We evaluated using Medium but disliked their model that prevents people from viewing posts freely, WordPress is a security disaster, Blogger was too heavy. So, the answer was to write a lightweight framework to do blogging. The software is simple, it just renders content in markdown files. Is this perfect? No, but it suits our needs, is lightweight, and helped us better understand CI/CD and Lambda/Serverless.

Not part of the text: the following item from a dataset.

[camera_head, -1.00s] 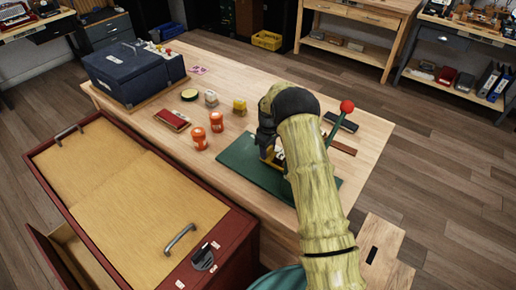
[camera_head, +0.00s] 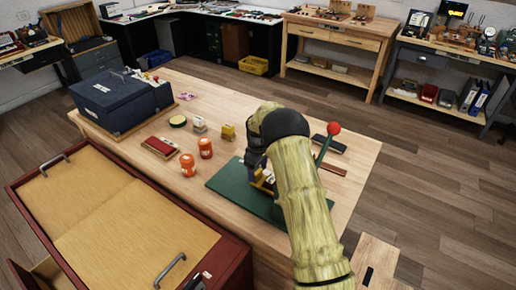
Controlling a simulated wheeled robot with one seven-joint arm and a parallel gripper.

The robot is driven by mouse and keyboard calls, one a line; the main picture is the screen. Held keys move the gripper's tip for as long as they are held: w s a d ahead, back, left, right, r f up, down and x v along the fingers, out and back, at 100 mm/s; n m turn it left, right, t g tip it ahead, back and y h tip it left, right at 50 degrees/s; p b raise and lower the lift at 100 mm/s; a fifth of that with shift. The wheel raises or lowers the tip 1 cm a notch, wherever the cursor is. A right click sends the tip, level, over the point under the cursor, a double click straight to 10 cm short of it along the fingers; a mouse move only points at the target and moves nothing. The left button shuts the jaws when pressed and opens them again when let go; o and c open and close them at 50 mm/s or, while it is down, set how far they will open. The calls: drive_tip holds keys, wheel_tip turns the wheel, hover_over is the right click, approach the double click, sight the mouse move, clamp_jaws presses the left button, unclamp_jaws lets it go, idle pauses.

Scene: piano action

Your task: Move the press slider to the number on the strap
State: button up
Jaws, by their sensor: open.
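The press (camera_head: 325,148) stands on the table on a dark green base, with a green lever ending in a red knob (camera_head: 334,128). My arm reaches over it and hides most of its body. My gripper (camera_head: 262,180) is at the press's left side, low over the green base (camera_head: 230,186); its fingertips are mostly hidden by my own arm. A small yellow and pale part (camera_head: 266,184) shows by the gripper; I cannot tell whether it is the slider. No strap with a number can be made out.
A red cabinet (camera_head: 225,262) stands in front. A dark flat item lies behind the lever.

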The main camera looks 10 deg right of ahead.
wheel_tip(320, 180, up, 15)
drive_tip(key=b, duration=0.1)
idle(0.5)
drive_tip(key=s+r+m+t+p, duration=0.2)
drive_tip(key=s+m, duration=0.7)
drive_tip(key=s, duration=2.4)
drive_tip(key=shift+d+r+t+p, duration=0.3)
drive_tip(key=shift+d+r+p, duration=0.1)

We will write more on how we built it, how we deploy it using GitLab's CI/CD pipeline, automatically to Lambda. Once we check in code to GitLab, the CI/CD pipe does all the work. There is nothing to configure or manage.

Migration to GitLab

We at Monkton began working closely with the GitLab federal team late in 2018. We chatted with their fantastic federal sales and SA teams and decided to “pull” (har har) GitLab into the Mission Mobility offering.

People many still get confused by GitLab… Everyone was probably more familiar with GitHub that got acquired by Microsoft earlier in 2018. But that is quickly changing.

We were big GitHub users, but with GitHub, you only get part of the equation. We had to string together Jenkins to perform several functions. It became a headache on some levels to manage it all.

GitLab for us, has become so much more. Besides source control, the continuous integration and continuous delivery (CI/CD) that GitLab offers integrated into its product are unmatched.

We are now even using GitLab to house our HR information, Board Meetings, the whole gamut.